Entries from a robot dataset
● ● ● ● ●

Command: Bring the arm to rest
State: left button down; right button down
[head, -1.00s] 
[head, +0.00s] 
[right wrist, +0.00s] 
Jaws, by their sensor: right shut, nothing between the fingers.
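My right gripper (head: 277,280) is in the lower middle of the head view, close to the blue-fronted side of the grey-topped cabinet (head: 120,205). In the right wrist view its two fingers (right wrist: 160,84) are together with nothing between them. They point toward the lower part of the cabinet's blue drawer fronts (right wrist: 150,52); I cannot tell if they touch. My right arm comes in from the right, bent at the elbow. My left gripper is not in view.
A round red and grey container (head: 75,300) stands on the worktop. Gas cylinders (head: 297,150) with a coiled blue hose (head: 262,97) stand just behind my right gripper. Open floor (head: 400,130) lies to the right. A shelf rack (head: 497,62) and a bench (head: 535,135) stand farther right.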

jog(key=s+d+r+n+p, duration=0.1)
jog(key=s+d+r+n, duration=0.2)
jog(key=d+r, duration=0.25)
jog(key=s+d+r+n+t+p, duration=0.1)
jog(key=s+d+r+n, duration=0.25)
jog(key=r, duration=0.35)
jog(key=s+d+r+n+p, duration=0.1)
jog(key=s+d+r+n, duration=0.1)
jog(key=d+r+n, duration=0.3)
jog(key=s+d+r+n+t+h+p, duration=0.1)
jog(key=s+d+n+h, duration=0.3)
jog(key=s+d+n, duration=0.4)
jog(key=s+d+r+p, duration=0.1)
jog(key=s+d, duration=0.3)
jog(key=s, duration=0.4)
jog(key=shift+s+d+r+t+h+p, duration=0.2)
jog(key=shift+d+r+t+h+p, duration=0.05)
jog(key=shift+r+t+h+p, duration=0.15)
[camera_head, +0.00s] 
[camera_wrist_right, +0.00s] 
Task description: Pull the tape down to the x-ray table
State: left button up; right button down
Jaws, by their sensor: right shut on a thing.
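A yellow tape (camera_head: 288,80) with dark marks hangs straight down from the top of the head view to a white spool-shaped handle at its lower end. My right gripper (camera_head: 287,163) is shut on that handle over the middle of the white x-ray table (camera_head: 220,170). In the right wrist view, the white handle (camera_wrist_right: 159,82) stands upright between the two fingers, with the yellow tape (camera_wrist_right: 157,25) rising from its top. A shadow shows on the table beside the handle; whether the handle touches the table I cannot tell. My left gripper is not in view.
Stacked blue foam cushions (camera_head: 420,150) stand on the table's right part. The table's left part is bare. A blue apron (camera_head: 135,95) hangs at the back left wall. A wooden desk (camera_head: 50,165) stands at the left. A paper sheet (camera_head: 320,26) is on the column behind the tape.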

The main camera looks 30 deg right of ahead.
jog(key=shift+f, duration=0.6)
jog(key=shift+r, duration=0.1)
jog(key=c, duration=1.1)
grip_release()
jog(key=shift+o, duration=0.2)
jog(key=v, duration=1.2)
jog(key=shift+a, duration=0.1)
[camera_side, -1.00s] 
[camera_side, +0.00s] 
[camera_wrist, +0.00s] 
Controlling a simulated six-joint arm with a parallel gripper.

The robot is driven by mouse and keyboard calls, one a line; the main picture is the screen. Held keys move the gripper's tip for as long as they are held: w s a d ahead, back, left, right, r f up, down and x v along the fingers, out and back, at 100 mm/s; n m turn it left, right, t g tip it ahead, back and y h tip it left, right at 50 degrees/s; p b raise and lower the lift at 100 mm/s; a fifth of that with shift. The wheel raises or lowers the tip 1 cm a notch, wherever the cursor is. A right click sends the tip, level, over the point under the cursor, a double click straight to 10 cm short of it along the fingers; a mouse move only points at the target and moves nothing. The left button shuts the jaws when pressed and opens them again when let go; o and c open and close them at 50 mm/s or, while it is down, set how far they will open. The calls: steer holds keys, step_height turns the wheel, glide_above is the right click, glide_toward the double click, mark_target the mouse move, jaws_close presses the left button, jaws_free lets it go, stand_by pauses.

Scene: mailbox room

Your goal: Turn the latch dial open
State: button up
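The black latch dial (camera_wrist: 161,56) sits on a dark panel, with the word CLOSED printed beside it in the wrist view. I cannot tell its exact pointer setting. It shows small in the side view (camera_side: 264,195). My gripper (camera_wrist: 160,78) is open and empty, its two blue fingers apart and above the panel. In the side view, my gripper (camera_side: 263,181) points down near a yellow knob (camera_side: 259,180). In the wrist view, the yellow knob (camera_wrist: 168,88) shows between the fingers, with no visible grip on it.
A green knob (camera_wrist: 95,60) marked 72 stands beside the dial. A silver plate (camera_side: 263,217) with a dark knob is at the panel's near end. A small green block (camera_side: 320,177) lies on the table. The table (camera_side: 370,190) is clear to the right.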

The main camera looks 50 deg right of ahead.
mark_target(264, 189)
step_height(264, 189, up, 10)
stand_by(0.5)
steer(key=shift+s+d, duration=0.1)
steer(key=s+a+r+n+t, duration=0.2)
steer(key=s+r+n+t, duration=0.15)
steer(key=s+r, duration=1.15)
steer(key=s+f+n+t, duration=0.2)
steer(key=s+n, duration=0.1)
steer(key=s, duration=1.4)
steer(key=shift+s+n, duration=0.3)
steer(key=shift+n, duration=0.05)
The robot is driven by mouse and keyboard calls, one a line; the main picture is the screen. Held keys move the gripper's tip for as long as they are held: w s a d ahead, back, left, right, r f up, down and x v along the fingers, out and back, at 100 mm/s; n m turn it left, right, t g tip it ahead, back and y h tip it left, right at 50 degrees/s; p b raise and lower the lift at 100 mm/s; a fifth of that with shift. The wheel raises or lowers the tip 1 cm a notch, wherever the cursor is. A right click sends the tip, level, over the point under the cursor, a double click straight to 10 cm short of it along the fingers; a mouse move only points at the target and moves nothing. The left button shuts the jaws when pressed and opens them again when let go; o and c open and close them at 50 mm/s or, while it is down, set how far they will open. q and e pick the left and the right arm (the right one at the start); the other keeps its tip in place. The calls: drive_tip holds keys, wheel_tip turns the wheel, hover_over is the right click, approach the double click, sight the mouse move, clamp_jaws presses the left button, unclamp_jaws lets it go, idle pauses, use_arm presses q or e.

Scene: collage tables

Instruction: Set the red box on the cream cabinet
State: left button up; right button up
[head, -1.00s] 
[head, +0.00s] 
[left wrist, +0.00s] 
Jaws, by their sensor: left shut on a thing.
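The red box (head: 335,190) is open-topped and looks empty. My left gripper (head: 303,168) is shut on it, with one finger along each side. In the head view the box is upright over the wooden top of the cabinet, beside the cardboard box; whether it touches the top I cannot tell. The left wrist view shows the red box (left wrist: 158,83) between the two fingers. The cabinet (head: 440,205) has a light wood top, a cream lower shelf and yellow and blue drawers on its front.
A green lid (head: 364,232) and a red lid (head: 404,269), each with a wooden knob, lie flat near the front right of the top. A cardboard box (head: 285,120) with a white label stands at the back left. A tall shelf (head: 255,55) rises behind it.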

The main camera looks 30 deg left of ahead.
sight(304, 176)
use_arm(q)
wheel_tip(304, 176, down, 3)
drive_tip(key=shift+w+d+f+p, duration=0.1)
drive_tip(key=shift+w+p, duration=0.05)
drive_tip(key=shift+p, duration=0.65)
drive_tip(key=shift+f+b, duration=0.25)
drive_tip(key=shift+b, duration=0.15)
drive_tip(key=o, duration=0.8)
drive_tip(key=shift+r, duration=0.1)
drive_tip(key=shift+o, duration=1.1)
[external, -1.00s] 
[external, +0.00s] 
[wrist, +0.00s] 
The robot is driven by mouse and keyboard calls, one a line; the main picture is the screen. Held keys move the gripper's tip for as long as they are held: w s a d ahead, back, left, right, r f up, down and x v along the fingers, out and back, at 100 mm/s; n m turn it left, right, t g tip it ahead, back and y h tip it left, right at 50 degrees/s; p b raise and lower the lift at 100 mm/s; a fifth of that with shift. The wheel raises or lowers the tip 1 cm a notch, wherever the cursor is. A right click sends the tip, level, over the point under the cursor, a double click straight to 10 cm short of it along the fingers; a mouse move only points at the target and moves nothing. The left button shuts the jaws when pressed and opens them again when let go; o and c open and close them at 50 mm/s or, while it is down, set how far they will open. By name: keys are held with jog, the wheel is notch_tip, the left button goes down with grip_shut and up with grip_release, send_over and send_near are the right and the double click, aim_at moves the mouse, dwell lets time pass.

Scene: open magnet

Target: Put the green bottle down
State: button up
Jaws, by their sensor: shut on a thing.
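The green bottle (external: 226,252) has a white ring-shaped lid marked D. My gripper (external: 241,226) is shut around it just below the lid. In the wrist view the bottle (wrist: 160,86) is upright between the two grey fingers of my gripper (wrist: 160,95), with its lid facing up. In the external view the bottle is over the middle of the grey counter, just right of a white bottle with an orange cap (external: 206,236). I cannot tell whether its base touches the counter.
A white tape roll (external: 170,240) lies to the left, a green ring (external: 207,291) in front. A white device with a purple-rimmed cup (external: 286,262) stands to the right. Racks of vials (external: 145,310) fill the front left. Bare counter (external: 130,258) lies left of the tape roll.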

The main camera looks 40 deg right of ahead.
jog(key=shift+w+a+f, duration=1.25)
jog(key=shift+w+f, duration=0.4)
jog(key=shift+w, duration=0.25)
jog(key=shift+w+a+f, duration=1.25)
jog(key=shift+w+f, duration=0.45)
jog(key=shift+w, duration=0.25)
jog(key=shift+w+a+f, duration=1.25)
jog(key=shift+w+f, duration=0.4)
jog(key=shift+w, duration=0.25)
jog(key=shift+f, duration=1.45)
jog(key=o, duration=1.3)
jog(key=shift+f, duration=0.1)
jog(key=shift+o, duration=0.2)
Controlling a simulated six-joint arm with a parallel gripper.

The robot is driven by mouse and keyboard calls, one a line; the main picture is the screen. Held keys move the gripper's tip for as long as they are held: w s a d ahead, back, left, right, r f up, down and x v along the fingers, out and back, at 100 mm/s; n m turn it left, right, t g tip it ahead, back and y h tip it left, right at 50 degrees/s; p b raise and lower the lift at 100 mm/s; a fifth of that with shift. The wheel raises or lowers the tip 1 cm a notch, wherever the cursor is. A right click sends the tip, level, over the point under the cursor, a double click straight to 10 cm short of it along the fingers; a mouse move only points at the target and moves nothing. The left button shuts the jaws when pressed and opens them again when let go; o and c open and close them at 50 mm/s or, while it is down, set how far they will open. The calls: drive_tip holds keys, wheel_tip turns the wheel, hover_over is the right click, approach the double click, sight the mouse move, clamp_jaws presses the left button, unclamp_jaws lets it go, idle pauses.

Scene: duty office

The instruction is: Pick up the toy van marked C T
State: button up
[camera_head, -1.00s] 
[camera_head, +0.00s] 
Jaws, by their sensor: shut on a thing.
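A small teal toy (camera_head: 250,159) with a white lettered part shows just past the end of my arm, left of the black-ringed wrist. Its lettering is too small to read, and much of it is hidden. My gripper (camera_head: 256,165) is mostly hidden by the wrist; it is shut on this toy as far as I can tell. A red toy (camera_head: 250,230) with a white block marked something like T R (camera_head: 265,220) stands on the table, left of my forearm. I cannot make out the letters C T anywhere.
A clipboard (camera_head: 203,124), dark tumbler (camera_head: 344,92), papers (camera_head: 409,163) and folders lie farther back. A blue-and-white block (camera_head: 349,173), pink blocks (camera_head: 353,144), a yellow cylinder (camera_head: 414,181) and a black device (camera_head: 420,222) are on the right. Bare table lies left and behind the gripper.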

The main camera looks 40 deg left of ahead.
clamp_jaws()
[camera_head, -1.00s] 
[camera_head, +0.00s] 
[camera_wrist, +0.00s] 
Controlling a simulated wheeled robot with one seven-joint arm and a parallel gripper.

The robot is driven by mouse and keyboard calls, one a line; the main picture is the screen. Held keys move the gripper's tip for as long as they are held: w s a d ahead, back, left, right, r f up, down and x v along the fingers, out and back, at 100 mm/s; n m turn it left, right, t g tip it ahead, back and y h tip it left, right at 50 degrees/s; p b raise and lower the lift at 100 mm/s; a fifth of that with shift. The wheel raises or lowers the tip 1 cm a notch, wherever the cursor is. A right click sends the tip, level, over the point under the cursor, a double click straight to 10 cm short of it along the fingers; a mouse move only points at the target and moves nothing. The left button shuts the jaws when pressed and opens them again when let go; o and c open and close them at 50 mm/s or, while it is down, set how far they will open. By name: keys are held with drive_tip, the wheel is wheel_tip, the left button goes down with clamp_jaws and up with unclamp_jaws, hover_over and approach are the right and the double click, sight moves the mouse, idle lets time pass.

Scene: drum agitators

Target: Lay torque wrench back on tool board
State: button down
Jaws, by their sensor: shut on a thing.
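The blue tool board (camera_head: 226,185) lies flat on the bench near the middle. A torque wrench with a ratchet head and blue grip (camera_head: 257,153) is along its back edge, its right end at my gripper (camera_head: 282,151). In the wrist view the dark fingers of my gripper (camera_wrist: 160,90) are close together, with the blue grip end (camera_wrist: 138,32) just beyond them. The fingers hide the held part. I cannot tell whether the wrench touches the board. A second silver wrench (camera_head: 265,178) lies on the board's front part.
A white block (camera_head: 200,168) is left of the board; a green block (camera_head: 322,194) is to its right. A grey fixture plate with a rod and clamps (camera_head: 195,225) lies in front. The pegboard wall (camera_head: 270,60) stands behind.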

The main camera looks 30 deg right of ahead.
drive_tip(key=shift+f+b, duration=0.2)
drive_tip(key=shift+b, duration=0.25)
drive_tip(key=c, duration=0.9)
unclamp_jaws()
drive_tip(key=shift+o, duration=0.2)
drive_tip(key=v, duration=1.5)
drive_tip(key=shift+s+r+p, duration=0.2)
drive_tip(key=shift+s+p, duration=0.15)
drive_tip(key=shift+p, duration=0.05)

● ● ● ● ●

- What this task involves -
Your answer should be a single number: the count of lines in the listing that contain the word "Scene".

- Response for this exercise -
5